However, mistakes I made early in my career made me realize that totally ignoring tax planning is an expensive mistake. Taxes are a major detriment to building wealth. Tax planning is a necessity for those looking to quickly build wealth to enable early retirement.

It’s easy to be overwhelmed by stories like this one, reporting that the tax code has doubled since 1955 and is approximately 6,550 pages long. Fortunately, tax planning doesn’t need to be complicated.

Each of us needs to find the portions of the tax code that apply to our individual situation. We can then learn to control the things we can control while ignoring the vast majority of the law which doesn’t apply to us.

One of the easiest and most effective things you can do when saving and investing for retirement is to use tax advantaged accounts. It’s important to develop a framework for how to use these accounts to build up and then spend down wealth in the most tax efficient way possible.

Understanding Your Options

Anyone with earned income that does not exceed the limits allowed by the law can utilize a tax deductible individual retirement account (IRA) or contribute after tax dollars to a Roth IRA where future earnings and distributions are tax free.

Many employees have access to work sponsored retirement accounts. These may include 401(k), 403(b), Thrift Savings Plan, or Simple IRA depending on your employer. The self employed may set up Solo 401(k) or SEP IRAs. A recent CNBC report states that “seven in 10 companies offer a Roth 401(k) option,” giving further opportunity for those with work sponsored retirement accounts to decide between tax-deferred and Roth options.

Those with high deductible health insurance plans can utilize health savings accounts (HSA). Parents concurrently saving for retirement and their children’s education have other options for tax advantaged saving, including 529 plans.
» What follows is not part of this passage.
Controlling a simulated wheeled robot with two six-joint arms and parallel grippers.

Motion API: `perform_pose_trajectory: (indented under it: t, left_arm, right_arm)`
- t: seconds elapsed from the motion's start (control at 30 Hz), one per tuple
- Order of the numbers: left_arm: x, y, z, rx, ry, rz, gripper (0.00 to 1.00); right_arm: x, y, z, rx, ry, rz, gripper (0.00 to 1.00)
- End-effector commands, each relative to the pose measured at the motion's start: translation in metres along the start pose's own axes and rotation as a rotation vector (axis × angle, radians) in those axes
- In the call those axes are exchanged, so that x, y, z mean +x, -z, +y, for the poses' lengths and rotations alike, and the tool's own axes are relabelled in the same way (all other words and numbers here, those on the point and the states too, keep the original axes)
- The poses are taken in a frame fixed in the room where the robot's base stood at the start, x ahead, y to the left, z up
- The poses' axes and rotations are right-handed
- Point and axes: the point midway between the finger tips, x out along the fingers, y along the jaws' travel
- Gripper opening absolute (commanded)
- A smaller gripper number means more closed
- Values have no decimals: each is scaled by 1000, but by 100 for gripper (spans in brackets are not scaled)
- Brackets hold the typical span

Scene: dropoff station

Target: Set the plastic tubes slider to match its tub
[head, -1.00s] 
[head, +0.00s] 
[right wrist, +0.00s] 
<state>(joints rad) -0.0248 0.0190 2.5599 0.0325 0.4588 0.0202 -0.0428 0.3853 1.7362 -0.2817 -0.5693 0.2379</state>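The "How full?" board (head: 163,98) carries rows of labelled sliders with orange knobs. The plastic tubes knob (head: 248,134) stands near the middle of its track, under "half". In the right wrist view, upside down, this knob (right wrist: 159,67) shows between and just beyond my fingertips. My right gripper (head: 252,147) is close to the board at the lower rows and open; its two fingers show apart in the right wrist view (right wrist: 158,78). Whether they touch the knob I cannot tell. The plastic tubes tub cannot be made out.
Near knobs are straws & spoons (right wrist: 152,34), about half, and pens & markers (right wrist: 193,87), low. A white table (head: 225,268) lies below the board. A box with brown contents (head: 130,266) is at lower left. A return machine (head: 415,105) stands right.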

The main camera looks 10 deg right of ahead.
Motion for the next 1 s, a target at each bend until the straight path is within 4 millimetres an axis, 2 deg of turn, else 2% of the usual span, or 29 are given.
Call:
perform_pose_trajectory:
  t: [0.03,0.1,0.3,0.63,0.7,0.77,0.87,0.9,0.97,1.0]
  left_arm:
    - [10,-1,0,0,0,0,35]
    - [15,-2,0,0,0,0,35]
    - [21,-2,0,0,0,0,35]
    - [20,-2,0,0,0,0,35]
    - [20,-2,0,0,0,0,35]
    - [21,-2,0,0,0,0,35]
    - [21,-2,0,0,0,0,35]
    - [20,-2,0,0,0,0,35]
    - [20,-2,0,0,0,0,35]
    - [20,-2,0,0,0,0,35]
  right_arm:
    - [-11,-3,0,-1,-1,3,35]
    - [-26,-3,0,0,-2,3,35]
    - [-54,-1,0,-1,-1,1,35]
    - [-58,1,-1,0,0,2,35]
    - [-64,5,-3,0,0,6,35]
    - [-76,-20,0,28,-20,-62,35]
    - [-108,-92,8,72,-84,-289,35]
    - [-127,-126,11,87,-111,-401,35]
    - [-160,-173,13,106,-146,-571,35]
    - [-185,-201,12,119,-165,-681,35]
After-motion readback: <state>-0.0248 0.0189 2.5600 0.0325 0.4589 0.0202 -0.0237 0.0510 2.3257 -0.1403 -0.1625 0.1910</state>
Taxable accounts can play an important role in retirement saving. They can be surprisingly tax efficient for retirees. They also are simpler than tax advantaged accounts if you need to access funds prior to traditional retirement age.

With all of the options, where do you start and how do you avoid getting stuck in paralysis by analysis? We need rules to guide us.

Establishing an Order of Operations

Having all these investing options presents two challenges. The first is to figure out which accounts you have access to. Next, you must prioritize the order for funding them in the most tax and cost efficient way.

When my wife and I were saving aggressively for early retirement, our decisions were easy because we needed to save aggressively to meet our goals. So we maxed out contributions to all the tax advantaged retirement accounts available to us and then saved additionally in taxable accounts.

We first maxed out our 401(k) accounts. This lowered our adjusted gross income enough to fully contribute to Roth IRA accounts, but not enough to contribute to deductible IRAs. This essentially made the decision for us to fully fund Roth IRA accounts. Anything left over went to taxable investments.

We didn’t see much value in 529 college accounts for our situation. We never had access to HSA or self-employed retirement accounts, eliminating those decisions. Contributions were placed on autopilot, and we never considered these decisions again.

Now we’re in semi-retirement with only my wife’s part-time income and my small income from writing. We need to establish a new framework for saving in and taking from these accounts.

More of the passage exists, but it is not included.